* **WHAT THE TASK ASKS**
Copy each line of the data below exactly, leaving out pictures.

____

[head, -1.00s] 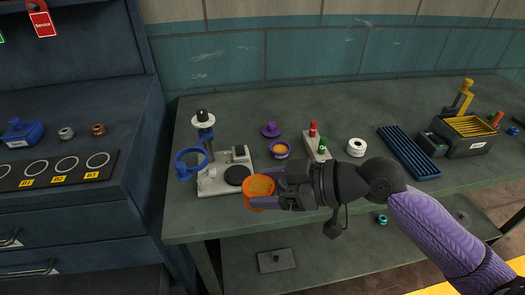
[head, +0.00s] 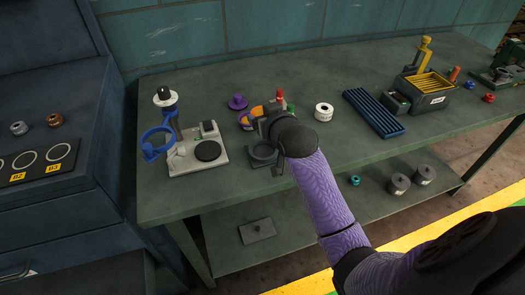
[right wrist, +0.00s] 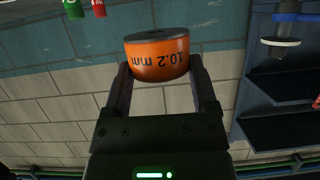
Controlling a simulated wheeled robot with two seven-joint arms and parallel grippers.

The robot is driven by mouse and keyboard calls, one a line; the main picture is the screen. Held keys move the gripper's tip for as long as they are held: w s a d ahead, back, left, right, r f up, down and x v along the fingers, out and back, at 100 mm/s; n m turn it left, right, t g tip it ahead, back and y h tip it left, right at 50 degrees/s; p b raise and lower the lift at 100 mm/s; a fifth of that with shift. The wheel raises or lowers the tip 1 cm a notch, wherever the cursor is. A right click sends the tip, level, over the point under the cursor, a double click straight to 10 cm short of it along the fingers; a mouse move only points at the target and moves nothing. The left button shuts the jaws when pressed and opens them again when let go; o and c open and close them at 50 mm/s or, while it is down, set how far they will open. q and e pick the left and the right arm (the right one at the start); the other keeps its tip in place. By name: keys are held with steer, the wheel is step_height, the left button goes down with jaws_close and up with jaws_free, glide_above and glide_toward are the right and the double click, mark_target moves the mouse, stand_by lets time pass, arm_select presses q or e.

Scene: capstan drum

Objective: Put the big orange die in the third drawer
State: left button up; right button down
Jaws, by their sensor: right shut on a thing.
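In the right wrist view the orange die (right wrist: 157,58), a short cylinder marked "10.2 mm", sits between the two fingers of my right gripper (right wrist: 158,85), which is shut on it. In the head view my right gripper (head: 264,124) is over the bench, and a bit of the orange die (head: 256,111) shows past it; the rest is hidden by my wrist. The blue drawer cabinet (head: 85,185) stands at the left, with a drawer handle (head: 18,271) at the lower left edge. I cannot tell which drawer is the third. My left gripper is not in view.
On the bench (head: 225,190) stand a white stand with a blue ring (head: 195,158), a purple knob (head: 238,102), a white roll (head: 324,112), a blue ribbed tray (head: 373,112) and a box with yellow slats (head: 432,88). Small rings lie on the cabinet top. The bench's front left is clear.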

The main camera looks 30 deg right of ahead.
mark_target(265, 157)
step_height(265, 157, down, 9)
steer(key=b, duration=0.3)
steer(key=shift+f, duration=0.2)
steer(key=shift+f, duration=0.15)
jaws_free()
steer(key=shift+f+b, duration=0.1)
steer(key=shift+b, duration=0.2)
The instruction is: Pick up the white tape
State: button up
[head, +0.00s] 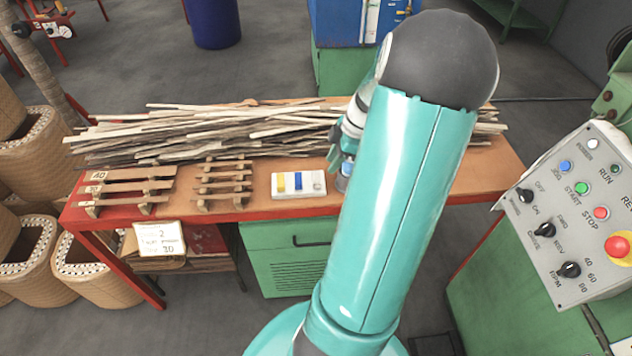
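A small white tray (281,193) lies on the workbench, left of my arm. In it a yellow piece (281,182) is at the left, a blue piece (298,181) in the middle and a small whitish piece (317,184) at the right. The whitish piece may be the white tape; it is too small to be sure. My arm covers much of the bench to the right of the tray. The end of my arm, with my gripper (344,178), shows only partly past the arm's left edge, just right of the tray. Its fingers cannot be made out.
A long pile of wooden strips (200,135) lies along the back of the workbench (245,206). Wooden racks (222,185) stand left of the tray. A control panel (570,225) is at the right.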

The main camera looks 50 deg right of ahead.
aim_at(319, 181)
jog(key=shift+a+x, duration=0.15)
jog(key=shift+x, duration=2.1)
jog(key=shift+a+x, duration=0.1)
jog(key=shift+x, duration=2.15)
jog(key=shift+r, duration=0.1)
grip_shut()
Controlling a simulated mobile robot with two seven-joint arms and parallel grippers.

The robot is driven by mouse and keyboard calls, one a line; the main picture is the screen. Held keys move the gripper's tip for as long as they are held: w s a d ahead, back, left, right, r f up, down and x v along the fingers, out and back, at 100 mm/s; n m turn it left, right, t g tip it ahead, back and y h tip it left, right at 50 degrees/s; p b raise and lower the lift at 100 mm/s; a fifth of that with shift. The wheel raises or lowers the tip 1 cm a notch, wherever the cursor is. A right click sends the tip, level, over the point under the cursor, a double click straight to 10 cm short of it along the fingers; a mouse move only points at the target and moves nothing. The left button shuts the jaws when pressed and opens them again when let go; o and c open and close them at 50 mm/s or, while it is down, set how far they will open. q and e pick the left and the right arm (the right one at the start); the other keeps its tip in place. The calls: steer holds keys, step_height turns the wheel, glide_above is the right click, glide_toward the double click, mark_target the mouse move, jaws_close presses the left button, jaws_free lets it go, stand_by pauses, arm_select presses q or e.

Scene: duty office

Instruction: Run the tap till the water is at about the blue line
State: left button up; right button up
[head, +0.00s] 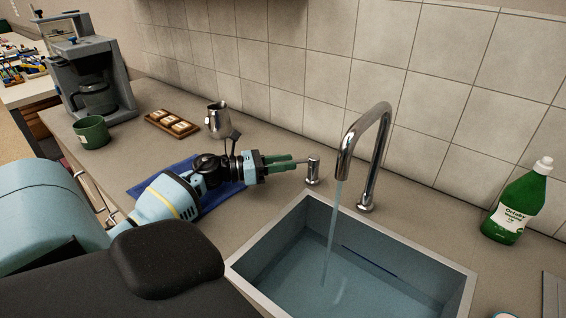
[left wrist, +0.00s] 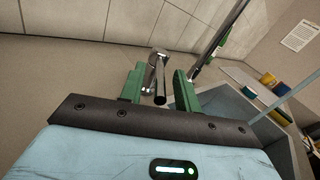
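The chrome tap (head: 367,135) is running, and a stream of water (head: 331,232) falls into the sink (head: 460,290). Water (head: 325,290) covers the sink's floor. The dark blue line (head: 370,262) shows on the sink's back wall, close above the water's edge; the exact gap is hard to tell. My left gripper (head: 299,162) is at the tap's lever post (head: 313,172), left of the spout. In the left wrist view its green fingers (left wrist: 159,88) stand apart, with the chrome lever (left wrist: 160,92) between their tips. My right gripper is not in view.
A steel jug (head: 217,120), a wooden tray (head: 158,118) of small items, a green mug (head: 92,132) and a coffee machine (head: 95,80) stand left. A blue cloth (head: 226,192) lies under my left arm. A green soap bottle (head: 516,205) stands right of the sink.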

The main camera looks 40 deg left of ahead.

____

* **ANSWER TO THIS TASK**
[head, -1.00s] 
[head, +0.00s] 
[right wrist, +0.00s] 
Controlling a simulated wheeled robot with two seven-joint arms and parallel grippers.

The robot is driven by mouse and keyboard calls, one a line; the main picture is the screen. Held keys move the gripper's tip for as long as they are held: w s a d ahead, back, left, right, r f up, down and x v along the fingers, out and back, at 100 mm/s; n m turn it left, right, t g tip it ahead, back and y h tip it left, right at 50 degrees/s; p b raise and lower the lift at 100 mm/s; a fifth of that with shift. The wheel raises or lowers the tip 1 cm a notch, wherever the cursor is. A right click sends the tip, level, over the point under the cursor, a double click straight to 10 cm short of it along the fingers; a mouse move only points at the target and moves nothing. The left button shuts the jaws when pressed and opens them again when let go; o and c open and close them at 50 mm/s or, while it is down, set how far they will open. q and e pick the left and the right arm (the right one at the start); the other keeps its tip in place. By name: keys are held with steer, the wheel is step_height, the left button goes down with jaws_close and up with jaws_free, glide_above and glide_toward are the right and the double click, mark_target moves the mouse, stand_by lets time pass, arm_select presses q or e.

Scene: capstan drum

Objective: Put the big orange die in the third drawer
State: left button up; right button down
Jaws, by their sensor: right shut on a thing.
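In the right wrist view the orange die (right wrist: 157,58), a short cylinder marked "10.2 mm", sits between the two fingers of my right gripper (right wrist: 158,85), which is shut on it. In the head view my right gripper (head: 264,124) is over the bench, and a bit of the orange die (head: 256,111) shows past it; the rest is hidden by my wrist. The blue drawer cabinet (head: 85,185) stands at the left, with a drawer handle (head: 18,271) at the lower left edge. I cannot tell which drawer is the third. My left gripper is not in view.
On the bench (head: 225,190) stand a white stand with a blue ring (head: 195,158), a purple knob (head: 238,102), a white roll (head: 324,112), a blue ribbed tray (head: 373,112) and a box with yellow slats (head: 432,88). Small rings lie on the cabinet top. The bench's front left is clear.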

The main camera looks 30 deg right of ahead.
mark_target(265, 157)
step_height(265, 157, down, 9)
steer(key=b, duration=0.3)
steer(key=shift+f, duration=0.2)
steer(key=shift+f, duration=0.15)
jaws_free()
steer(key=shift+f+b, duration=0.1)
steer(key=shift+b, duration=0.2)
The instruction is: Pick up the white tape
State: button up
[head, +0.00s] 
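A small white tray (281,193) lies on the workbench, left of my arm. In it a yellow piece (281,182) is at the left, a blue piece (298,181) in the middle and a small whitish piece (317,184) at the right. The whitish piece may be the white tape; it is too small to be sure. My arm covers much of the bench to the right of the tray. The end of my arm, with my gripper (344,178), shows only partly past the arm's left edge, just right of the tray. Its fingers cannot be made out.
A long pile of wooden strips (200,135) lies along the back of the workbench (245,206). Wooden racks (222,185) stand left of the tray. A control panel (570,225) is at the right.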

The main camera looks 50 deg right of ahead.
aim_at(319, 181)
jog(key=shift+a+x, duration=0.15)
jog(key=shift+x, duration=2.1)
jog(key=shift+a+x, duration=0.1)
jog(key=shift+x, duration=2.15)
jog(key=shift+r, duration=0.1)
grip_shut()
Controlling a simulated mobile robot with two seven-joint arms and parallel grippers.

The robot is driven by mouse and keyboard calls, one a line; the main picture is the screen. Held keys move the gripper's tip for as long as they are held: w s a d ahead, back, left, right, r f up, down and x v along the fingers, out and back, at 100 mm/s; n m turn it left, right, t g tip it ahead, back and y h tip it left, right at 50 degrees/s; p b raise and lower the lift at 100 mm/s; a fifth of that with shift. The wheel raises or lowers the tip 1 cm a notch, wherever the cursor is. A right click sends the tip, level, over the point under the cursor, a double click straight to 10 cm short of it along the fingers; a mouse move only points at the target and moves nothing. The left button shuts the jaws when pressed and opens them again when let go; o and c open and close them at 50 mm/s or, while it is down, set how far they will open. q and e pick the left and the right arm (the right one at the start); the other keeps its tip in place. The calls: steer holds keys, step_height turns the wheel, glide_above is the right click, glide_toward the double click, mark_target the mouse move, jaws_close presses the left button, jaws_free lets it go, stand_by pauses, arm_select presses q or e.

Scene: duty office

Instruction: Run the tap till the water is at about the blue line
State: left button up; right button up
[head, +0.00s] 
[left wrist, +0.00s] 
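The chrome tap (head: 367,135) is running, and a stream of water (head: 331,232) falls into the sink (head: 460,290). Water (head: 325,290) covers the sink's floor. The dark blue line (head: 370,262) shows on the sink's back wall, close above the water's edge; the exact gap is hard to tell. My left gripper (head: 299,162) is at the tap's lever post (head: 313,172), left of the spout. In the left wrist view its green fingers (left wrist: 159,88) stand apart, with the chrome lever (left wrist: 160,92) between their tips. My right gripper is not in view.
A steel jug (head: 217,120), a wooden tray (head: 158,118) of small items, a green mug (head: 92,132) and a coffee machine (head: 95,80) stand left. A blue cloth (head: 226,192) lies under my left arm. A green soap bottle (head: 516,205) stands right of the sink.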

The main camera looks 40 deg left of ahead.

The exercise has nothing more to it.